**What needs to be done**
Lines that hold the word "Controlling" should be located and copied.

"""

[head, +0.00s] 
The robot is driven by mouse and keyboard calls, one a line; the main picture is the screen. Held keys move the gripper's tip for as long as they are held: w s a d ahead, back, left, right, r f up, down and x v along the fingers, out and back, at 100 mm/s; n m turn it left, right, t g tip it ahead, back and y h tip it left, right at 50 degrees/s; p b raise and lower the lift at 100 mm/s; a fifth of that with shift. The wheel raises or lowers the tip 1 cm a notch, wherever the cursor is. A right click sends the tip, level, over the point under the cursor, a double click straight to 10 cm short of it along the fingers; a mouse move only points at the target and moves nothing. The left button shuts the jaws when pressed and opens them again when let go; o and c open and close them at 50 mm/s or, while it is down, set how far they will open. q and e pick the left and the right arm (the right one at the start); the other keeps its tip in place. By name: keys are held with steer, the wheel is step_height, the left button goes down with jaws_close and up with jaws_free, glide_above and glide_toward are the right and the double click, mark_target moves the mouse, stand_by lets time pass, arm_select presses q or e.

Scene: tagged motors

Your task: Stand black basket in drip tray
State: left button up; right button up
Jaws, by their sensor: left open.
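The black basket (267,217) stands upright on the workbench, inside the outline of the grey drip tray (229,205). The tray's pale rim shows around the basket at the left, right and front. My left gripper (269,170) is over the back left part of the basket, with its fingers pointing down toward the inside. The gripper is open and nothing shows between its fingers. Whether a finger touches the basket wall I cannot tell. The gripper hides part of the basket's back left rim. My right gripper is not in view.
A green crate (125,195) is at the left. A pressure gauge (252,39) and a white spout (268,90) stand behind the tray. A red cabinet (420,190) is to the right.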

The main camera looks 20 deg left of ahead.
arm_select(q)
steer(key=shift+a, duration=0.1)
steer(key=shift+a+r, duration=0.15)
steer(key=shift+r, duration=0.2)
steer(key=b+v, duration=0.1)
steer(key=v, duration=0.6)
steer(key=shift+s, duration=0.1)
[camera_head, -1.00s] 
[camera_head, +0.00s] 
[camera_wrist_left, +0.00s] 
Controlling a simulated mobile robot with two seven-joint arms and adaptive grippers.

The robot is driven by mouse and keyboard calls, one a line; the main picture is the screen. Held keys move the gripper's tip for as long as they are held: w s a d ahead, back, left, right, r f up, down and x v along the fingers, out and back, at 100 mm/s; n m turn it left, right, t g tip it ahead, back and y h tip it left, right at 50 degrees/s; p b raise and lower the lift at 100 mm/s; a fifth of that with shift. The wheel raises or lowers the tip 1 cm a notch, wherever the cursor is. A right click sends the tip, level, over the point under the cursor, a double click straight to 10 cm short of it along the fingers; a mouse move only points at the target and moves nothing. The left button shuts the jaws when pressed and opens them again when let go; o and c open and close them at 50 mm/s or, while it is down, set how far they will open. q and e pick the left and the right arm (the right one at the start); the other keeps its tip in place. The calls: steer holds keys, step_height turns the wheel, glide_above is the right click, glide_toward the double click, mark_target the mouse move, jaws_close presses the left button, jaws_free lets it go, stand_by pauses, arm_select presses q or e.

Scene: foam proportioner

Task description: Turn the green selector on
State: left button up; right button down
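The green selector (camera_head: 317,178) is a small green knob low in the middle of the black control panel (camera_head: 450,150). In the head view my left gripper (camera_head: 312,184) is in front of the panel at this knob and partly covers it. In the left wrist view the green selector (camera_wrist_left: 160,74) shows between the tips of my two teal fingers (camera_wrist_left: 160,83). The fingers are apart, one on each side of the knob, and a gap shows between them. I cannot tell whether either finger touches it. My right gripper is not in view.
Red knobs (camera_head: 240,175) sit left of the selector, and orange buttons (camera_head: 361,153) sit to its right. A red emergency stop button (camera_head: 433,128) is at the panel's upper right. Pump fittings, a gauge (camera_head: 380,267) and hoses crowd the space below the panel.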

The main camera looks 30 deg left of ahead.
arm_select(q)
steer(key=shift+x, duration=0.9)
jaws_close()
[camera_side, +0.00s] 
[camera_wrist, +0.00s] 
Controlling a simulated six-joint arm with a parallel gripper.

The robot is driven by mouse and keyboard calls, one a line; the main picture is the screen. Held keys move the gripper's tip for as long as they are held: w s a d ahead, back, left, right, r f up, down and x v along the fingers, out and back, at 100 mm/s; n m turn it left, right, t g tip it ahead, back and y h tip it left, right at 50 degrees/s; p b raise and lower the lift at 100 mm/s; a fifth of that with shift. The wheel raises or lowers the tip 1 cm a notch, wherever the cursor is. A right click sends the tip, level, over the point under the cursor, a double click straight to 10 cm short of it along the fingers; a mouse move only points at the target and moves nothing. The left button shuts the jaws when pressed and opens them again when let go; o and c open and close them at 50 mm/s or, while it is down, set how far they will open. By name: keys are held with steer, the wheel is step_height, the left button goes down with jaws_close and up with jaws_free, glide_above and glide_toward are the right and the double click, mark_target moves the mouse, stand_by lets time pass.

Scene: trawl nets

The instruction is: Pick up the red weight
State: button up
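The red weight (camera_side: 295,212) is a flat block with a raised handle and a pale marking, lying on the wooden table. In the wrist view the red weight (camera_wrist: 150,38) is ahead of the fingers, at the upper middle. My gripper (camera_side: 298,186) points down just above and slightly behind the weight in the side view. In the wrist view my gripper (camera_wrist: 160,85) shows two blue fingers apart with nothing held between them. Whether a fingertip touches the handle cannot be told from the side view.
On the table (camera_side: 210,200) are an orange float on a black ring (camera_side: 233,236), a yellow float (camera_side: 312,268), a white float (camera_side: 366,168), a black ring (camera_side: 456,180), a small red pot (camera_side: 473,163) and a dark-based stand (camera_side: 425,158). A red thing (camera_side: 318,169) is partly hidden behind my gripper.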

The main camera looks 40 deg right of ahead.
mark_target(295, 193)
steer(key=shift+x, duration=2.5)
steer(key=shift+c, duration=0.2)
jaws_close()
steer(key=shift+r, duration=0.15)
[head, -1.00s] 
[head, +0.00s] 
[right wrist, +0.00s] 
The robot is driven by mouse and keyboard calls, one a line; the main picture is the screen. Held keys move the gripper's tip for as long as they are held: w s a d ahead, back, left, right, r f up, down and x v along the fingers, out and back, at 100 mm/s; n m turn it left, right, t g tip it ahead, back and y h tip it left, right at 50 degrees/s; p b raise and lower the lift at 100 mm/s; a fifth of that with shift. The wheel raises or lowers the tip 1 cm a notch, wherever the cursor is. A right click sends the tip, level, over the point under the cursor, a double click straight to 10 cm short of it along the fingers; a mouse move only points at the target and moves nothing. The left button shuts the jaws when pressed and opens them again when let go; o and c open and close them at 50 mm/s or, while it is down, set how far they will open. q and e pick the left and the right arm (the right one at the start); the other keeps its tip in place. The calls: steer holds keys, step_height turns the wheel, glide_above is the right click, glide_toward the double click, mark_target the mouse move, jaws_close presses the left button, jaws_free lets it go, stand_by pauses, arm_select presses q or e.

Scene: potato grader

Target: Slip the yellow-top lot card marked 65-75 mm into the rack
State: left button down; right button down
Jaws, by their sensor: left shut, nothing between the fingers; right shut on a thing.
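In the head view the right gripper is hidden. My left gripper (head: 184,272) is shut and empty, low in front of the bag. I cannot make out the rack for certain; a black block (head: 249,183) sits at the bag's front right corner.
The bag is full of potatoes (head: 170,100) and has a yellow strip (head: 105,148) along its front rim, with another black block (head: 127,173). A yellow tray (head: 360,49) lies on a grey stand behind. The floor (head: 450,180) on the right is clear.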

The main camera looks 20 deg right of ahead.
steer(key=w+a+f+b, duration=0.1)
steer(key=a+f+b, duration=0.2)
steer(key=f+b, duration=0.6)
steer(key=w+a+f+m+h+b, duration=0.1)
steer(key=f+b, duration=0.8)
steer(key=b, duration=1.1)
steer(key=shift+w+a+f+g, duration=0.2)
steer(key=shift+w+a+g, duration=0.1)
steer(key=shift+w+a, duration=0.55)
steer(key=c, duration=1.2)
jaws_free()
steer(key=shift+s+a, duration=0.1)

"""

**Solution**
Controlling a simulated mobile robot with two seven-joint arms and adaptive grippers.
Controlling a simulated six-joint arm with a parallel gripper.

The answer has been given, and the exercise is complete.